Di depan rumah kami, terdapat halaman luas, boleh dikata halaman, boleh pula dikata jalur umum, tempat orang jalan kaki melintas. Di situ, anak-anak bermain lempar batu dan bekejar-kejaran, di situ juga Ahimsa menggali-gali pasir, membuat bangunan-bangunan dari batu. Di halaman itu pula istri saya biasa bercanda dengan tetangga rumah, cerita keseruan anak-anak sekitar rumah. Sedangkan, di dalam kamar rumah yang berisi lemari buku, sebuah meja dan kursi, yang jendelanya menghadap ke halaman depan, saya biasa duduk-duduk, membaca catatan-catatan, dan sesekali berbaring melihat jejeran foto-foto.
Hanya saja, kami pun harus sedikit bersabar pada beberapa hal.

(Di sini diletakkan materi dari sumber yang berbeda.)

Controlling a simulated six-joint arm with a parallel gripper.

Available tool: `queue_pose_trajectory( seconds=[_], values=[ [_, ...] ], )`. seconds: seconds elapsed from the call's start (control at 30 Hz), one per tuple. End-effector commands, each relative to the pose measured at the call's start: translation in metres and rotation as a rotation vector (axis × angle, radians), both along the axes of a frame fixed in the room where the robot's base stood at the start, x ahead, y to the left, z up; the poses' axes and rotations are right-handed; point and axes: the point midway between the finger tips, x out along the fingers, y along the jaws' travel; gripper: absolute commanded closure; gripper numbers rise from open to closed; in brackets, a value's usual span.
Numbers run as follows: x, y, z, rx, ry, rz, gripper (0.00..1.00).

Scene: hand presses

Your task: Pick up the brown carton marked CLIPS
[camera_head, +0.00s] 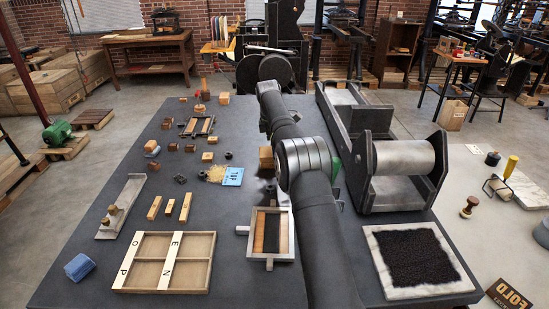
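I can read no CLIPS marking on anything in view, so I cannot say which thing is the carton. A brown box-shaped thing (266,158) stands on the dark table just left of my arm, partly hidden by it. A tan box (452,115) stands on the floor at the right, its marking too small to read. My arm runs up the middle of the view over the table. My gripper cannot be made out; the arm links hide that area.
The dark table (80,255) holds several small wooden blocks, a divided tray (164,289), a blue packet (232,177), a framed block (270,262) and a black pad in a pale frame (378,238). A large roller press (404,158) stands right of my arm.

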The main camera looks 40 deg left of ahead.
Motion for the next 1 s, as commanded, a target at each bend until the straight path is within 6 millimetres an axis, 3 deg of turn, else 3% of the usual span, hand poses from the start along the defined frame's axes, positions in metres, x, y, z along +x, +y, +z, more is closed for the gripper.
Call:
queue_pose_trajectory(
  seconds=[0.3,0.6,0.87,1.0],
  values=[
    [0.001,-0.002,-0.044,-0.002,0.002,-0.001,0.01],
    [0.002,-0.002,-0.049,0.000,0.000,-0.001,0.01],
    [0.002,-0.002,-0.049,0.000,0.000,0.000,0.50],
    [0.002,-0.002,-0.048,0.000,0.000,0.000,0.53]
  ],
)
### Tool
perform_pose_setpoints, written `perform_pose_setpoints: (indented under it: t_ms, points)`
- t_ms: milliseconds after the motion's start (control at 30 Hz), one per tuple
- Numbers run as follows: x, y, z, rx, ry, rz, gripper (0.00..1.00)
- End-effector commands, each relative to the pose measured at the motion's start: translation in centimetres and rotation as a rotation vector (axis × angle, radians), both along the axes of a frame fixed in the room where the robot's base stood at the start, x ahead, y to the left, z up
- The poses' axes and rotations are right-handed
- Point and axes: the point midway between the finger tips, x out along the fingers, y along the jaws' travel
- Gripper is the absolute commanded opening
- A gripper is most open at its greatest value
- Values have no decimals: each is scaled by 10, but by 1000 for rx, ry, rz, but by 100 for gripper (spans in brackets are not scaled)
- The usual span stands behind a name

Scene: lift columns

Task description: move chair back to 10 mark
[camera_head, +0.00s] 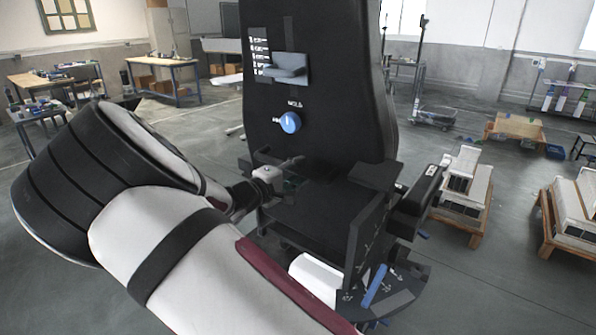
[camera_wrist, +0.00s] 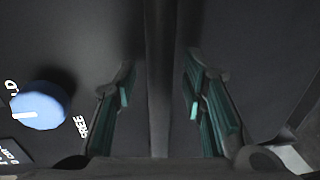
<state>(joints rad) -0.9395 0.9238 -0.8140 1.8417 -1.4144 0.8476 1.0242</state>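The chair back (camera_head: 330,70) is a tall black panel that stands near upright in the head view. It carries a white-marked scale (camera_head: 259,52) with a grey-blue slider (camera_head: 287,68); the numbers are too small to read. Below is a blue knob (camera_head: 290,122) with lettering above and to its left. The knob also shows at the left of the wrist view (camera_wrist: 40,106), with "FREE" beside it; which label its white line marks is unclear. My gripper (camera_wrist: 160,90) is open, its teal-padded fingers apart on either side of a dark vertical bar (camera_wrist: 161,60). It is below the knob, near the seat.
A black armrest (camera_head: 420,190) and a dark side plate (camera_head: 368,235) stand right of the seat. Low wooden pallets with white boxes (camera_head: 465,180) are further right. Workbenches (camera_head: 160,65) stand at the back left. The floor between is mostly clear.

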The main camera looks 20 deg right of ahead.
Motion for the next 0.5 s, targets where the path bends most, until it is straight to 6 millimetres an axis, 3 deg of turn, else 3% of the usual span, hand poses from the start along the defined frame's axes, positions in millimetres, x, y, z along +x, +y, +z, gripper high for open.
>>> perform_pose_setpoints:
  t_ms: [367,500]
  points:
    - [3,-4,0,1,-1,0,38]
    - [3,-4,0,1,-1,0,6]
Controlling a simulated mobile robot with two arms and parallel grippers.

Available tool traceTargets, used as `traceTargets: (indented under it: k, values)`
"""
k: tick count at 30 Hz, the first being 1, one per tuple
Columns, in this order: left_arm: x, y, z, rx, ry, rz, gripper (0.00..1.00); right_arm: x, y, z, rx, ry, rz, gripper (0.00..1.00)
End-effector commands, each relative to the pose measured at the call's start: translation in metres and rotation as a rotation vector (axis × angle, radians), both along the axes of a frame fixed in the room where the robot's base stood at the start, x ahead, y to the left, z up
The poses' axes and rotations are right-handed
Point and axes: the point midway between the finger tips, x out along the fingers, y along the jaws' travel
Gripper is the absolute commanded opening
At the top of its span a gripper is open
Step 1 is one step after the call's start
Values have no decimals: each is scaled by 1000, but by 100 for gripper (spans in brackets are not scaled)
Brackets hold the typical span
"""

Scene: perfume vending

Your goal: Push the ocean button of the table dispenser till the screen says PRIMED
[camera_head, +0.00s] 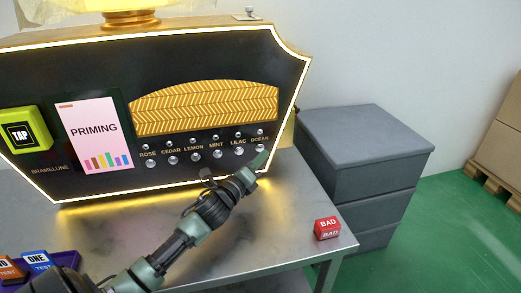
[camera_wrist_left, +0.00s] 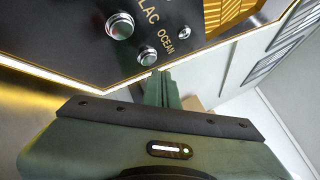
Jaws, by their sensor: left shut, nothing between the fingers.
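The table dispenser (camera_head: 60,80) is a black panel with a glowing edge. Its pink screen (camera_head: 92,130) reads PRIMING above coloured bars. A row of silver buttons runs under the gold window, with OCEAN at the right end. The ocean button (camera_head: 260,149) is right by the tip of my left gripper (camera_head: 261,161). In the left wrist view the ocean button (camera_wrist_left: 148,56) shows just beyond the shut fingertips (camera_wrist_left: 160,73). The fingers are shut and hold nothing. I cannot tell whether they touch the button. My right gripper is out of view.
The lilac button (camera_head: 238,151) is just left of ocean. A yellow-green TAP block (camera_head: 23,133) is at the panel's left. A red BAD block (camera_head: 327,229) sits on the table's right (camera_head: 290,235). A purple tray (camera_head: 68,259) holds tester blocks. Grey drawers (camera_head: 365,150) stand at right.

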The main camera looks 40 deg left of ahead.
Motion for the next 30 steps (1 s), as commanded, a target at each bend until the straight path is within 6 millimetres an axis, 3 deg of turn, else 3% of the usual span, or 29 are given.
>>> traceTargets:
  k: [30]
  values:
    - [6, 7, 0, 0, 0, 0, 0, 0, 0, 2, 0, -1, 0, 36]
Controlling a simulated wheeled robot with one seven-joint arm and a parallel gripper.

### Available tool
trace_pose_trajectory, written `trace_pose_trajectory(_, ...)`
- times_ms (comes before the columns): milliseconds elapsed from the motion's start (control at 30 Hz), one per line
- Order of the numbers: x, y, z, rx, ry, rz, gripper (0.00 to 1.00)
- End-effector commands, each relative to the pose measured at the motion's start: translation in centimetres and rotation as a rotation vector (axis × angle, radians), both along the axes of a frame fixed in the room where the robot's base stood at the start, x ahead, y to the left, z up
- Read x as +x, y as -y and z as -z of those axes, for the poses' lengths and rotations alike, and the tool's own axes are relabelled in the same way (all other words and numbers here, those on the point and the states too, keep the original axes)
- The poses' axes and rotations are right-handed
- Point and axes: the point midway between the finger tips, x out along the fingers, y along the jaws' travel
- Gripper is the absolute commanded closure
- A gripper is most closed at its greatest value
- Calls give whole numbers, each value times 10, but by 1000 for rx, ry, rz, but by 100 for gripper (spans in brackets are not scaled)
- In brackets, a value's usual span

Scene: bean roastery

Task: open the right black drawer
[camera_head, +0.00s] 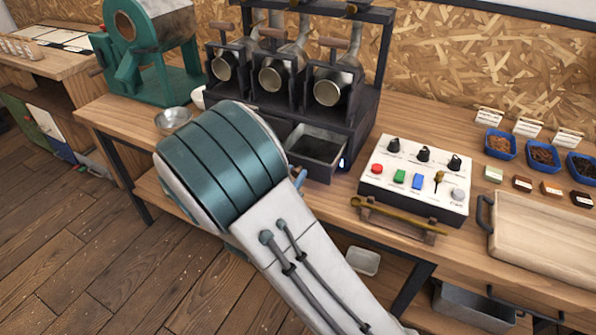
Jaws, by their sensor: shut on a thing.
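The right black drawer (317,147) stands pulled out from under the right-hand drum of the black sample roaster. Its grey inside shows from above and looks empty. My teal and white arm reaches in front of the roaster and covers the left part of its base. A small blue part of my gripper (299,179) shows beside the drawer's front, at the edge of my arm. The jaws are shut on the drawer's handle, but the fingertips and the handle are hidden behind my arm. The other drawers are hidden too.
A metal bowl (173,120) is left of my arm. A wooden tray (545,235) lies at the right.

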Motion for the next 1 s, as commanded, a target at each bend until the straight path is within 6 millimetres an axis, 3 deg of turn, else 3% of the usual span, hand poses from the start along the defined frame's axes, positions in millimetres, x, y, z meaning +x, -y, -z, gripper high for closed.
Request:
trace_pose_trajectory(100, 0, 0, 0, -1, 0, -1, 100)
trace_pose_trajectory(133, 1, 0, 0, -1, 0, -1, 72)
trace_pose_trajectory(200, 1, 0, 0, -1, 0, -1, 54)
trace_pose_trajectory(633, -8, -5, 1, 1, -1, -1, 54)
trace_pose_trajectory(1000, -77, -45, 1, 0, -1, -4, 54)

Pertama, anak kami terbiasa dengan kamar tidur ber-AC, sejak tinggal lama di rumah kami di Kabupaten Maros, terpaksa menggunakan kipas angin saja. Kedua, nyamuk di sini lumayan banyak. Ketiga, kami sebenarnya merindukan makanan-makanan Makassar
Di Alor, kami tak mendapatkan coto dan konro sesuai selera kami. Tak ada sop lidah, tak ada mie titi, tidak ditemukan pisang ijo, dan tak ada warung kopi yang enak.

Tapi, karena itu pula, barangkali, hidup menjadi lebih sehat, sebab, jadwal ngopi tentu berkurang, di Alor ini terpaksa saya membuat kopi sendiri, itu pun kopi hitam. Makanan lebih alami, karena bahan baku dibeli sendiri di pasar, apalagi ikan-ikan di sini jauh lebih segar. Di sini juga istri saya belajar tawaddhu menggunakan kompor minyak. Sebab, ternyata kompor minyak masih sangat populer di kota ini, dan tak ada gas 3 kilo dijual di toko-toko. Saya pun mulai sesekali memasak, jika istri tampak kerepotan.
Begitulah sementara hidup kami di Alor, dalam sebulan, semoga kami tetap bahagia di sini.